Information supplied

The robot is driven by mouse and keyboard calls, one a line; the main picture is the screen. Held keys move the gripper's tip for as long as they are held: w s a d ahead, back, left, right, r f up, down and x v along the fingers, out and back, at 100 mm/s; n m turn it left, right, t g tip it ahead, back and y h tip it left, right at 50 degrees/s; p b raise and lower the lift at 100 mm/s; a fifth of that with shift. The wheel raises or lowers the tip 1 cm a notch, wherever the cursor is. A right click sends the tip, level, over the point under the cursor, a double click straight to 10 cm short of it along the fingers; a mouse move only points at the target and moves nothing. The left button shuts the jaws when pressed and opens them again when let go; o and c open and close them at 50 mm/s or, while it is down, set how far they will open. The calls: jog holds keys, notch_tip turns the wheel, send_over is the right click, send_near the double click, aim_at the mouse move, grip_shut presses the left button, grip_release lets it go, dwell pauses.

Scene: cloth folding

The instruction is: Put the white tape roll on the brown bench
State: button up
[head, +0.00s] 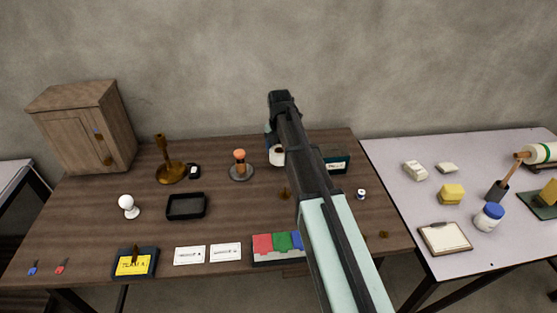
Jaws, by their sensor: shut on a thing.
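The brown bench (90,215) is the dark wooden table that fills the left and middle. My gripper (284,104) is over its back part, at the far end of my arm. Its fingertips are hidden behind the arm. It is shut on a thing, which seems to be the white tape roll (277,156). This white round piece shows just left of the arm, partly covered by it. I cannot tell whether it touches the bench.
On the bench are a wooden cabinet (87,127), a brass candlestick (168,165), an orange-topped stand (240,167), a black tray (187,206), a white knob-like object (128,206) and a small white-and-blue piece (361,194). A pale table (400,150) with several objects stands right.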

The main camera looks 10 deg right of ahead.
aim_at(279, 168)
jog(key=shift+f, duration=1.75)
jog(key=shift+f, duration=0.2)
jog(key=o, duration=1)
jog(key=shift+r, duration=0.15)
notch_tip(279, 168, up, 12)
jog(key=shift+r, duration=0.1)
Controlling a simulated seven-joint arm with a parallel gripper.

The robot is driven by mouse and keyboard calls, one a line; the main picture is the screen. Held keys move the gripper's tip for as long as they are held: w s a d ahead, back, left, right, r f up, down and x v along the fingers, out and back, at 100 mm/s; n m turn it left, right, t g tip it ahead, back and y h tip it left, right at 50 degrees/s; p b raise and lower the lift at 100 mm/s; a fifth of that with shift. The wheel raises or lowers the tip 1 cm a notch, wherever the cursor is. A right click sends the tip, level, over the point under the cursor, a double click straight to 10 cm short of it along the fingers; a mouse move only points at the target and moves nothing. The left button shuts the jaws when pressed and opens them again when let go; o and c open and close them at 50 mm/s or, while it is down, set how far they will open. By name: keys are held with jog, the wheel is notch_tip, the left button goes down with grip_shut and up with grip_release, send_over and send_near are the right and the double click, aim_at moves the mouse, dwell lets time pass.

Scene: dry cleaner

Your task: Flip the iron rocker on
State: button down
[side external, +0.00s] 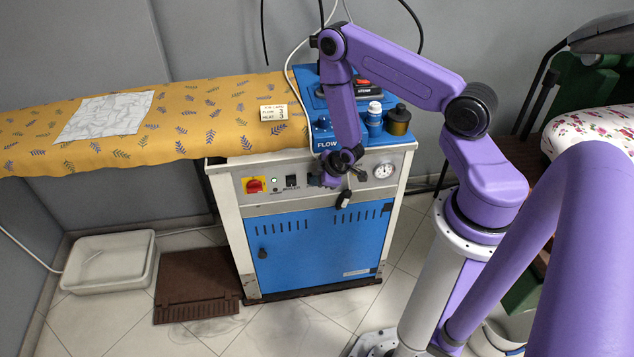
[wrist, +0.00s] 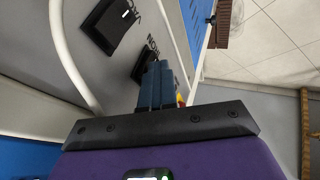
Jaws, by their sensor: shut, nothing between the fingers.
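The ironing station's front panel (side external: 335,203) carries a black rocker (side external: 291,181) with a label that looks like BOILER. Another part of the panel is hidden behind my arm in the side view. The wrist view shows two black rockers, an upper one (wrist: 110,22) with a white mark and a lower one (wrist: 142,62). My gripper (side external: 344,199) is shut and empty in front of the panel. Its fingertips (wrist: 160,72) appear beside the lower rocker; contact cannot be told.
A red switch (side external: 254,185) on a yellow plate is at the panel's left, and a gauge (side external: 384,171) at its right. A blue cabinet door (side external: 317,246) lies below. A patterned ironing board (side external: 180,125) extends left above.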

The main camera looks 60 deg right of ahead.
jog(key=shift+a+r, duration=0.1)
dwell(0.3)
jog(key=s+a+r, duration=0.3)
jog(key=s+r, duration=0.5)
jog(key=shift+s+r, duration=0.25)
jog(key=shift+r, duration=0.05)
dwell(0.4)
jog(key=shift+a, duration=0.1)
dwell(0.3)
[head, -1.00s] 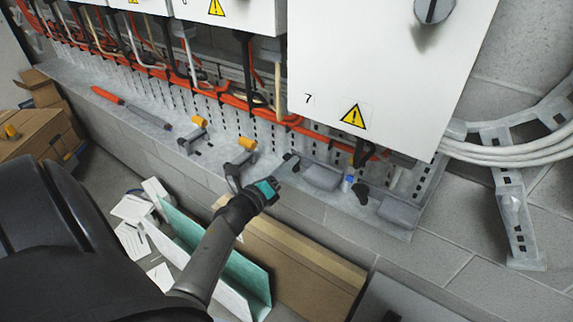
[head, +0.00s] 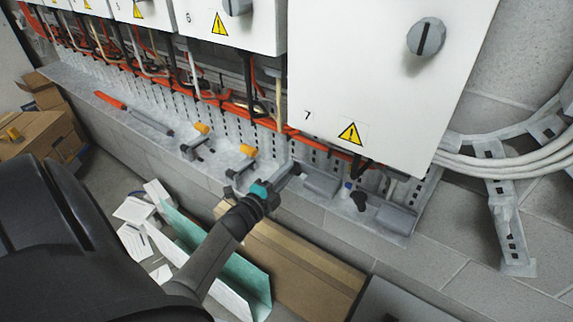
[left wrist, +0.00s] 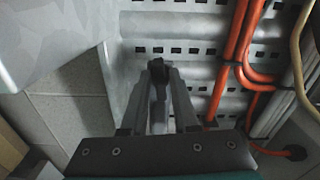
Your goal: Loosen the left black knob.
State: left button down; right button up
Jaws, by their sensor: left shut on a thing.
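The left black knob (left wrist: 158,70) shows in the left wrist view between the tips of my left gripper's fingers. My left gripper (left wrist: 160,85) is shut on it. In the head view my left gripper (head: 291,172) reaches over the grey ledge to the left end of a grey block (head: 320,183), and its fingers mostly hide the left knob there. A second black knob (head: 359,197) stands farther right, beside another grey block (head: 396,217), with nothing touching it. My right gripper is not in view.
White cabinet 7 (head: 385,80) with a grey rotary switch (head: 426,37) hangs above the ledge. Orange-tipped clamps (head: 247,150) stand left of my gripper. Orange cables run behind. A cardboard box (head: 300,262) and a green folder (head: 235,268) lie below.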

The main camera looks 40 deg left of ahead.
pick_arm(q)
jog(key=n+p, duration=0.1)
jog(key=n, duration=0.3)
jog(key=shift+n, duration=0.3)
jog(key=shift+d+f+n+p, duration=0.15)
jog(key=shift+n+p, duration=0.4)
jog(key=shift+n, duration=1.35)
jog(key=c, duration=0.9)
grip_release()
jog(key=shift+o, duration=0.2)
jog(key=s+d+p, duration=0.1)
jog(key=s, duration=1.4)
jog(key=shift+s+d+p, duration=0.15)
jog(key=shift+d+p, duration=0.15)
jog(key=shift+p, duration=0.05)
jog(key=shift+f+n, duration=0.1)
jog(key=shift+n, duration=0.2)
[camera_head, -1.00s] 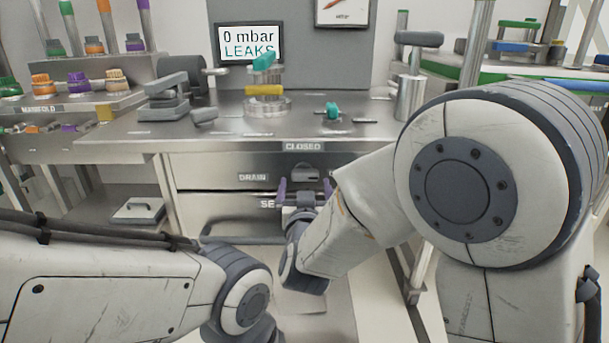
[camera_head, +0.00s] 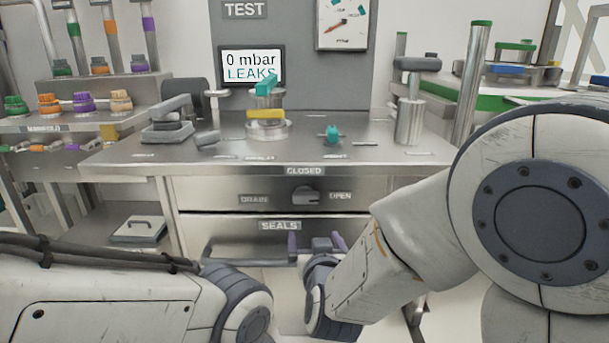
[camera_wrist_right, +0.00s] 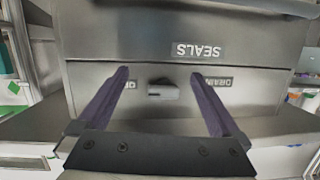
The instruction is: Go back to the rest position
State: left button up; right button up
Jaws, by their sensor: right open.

What you are asked to do
Leave the pictures out, and print every line of the listing exactly as written.

Exercise answer
The robot is driven by mouse and keyboard calls, one a line; the main picture is the screen. Held keys move the gripper's tip for as long as they are held: w s a d ahead, back, left, right, r f up, down and x v along the fingers, out and back, at 100 mm/s; n m turn it left, right, t g tip it ahead, back and y h tip it left, right at 50 degrees/s; p b raise and lower the lift at 100 mm/s; a fifth of that with shift. The wheel raises or lowers the tip 1 cm a notch, wherever the cursor is. A right click sends the tip, level, over the point under the cursor, a double click straight to 10 cm short of it along the fingers; a mouse move only points at the target and moves nothing. The left button shuts the jaws when pressed and opens them again when let go; o and c open and close them at 50 mm/s or, while it is down, set how far they will open. The calls: jog holds keys, notch_tip turns the wheel, send_over is the right click, send_near the double click, aim_at the mouse move, grip_shut presses the left button, grip_release lets it go, dwell pauses.

Scene: cloth folding

The instruction is: Put the white tape roll on the brown bench
State: button up
[head, +0.00s] 
Jaws, by their sensor: shut on a thing.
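The brown bench (90,215) is the dark wooden table that fills the left and middle. My gripper (284,104) is over its back part, at the far end of my arm. Its fingertips are hidden behind the arm. It is shut on a thing, which seems to be the white tape roll (277,156). This white round piece shows just left of the arm, partly covered by it. I cannot tell whether it touches the bench.
On the bench are a wooden cabinet (87,127), a brass candlestick (168,165), an orange-topped stand (240,167), a black tray (187,206), a white knob-like object (128,206) and a small white-and-blue piece (361,194). A pale table (400,150) with several objects stands right.

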The main camera looks 10 deg right of ahead.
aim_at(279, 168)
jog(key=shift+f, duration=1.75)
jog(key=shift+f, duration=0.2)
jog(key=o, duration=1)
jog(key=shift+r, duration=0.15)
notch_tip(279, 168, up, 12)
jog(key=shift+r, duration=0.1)
Controlling a simulated seven-joint arm with a parallel gripper.

The robot is driven by mouse and keyboard calls, one a line; the main picture is the screen. Held keys move the gripper's tip for as long as they are held: w s a d ahead, back, left, right, r f up, down and x v along the fingers, out and back, at 100 mm/s; n m turn it left, right, t g tip it ahead, back and y h tip it left, right at 50 degrees/s; p b raise and lower the lift at 100 mm/s; a fifth of that with shift. The wheel raises or lowers the tip 1 cm a notch, wherever the cursor is. A right click sends the tip, level, over the point under the cursor, a double click straight to 10 cm short of it along the fingers; a mouse move only points at the target and moves nothing. The left button shuts the jaws when pressed and opens them again when let go; o and c open and close them at 50 mm/s or, while it is down, set how far they will open. By name: keys are held with jog, the wheel is notch_tip, the left button goes down with grip_shut and up with grip_release, send_over and send_near are the right and the double click, aim_at moves the mouse, dwell lets time pass.

Scene: dry cleaner

Your task: Flip the iron rocker on
State: button down
[side external, +0.00s] 
[wrist, +0.00s] 
Jaws, by their sensor: shut, nothing between the fingers.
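The ironing station's front panel (side external: 335,203) carries a black rocker (side external: 291,181) with a label that looks like BOILER. Another part of the panel is hidden behind my arm in the side view. The wrist view shows two black rockers, an upper one (wrist: 110,22) with a white mark and a lower one (wrist: 142,62). My gripper (side external: 344,199) is shut and empty in front of the panel. Its fingertips (wrist: 160,72) appear beside the lower rocker; contact cannot be told.
A red switch (side external: 254,185) on a yellow plate is at the panel's left, and a gauge (side external: 384,171) at its right. A blue cabinet door (side external: 317,246) lies below. A patterned ironing board (side external: 180,125) extends left above.

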The main camera looks 60 deg right of ahead.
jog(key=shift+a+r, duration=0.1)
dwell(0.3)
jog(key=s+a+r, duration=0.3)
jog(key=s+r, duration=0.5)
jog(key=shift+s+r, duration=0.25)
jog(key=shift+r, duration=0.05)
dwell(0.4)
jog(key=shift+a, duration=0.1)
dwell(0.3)
[head, -1.00s] 
[head, +0.00s] 
[left wrist, +0.00s] 
Your goal: Loosen the left black knob.
State: left button down; right button up
Jaws, by their sensor: left shut on a thing.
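The left black knob (left wrist: 158,70) shows in the left wrist view between the tips of my left gripper's fingers. My left gripper (left wrist: 160,85) is shut on it. In the head view my left gripper (head: 291,172) reaches over the grey ledge to the left end of a grey block (head: 320,183), and its fingers mostly hide the left knob there. A second black knob (head: 359,197) stands farther right, beside another grey block (head: 396,217), with nothing touching it. My right gripper is not in view.
White cabinet 7 (head: 385,80) with a grey rotary switch (head: 426,37) hangs above the ledge. Orange-tipped clamps (head: 247,150) stand left of my gripper. Orange cables run behind. A cardboard box (head: 300,262) and a green folder (head: 235,268) lie below.

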The main camera looks 40 deg left of ahead.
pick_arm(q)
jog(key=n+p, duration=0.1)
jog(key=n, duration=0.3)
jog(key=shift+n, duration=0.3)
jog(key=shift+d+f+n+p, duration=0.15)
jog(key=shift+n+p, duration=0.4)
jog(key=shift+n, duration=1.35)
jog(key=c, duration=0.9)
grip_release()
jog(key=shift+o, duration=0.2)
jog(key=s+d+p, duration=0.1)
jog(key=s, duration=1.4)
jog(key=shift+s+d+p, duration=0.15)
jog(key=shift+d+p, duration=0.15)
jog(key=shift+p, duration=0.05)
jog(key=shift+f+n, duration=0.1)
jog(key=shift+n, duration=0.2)
[camera_head, -1.00s] 
[camera_head, +0.00s] 
[camera_wrist_right, +0.00s] 
The instruction is: Go back to the rest position
State: left button up; right button up
Jaws, by their sensor: right open.

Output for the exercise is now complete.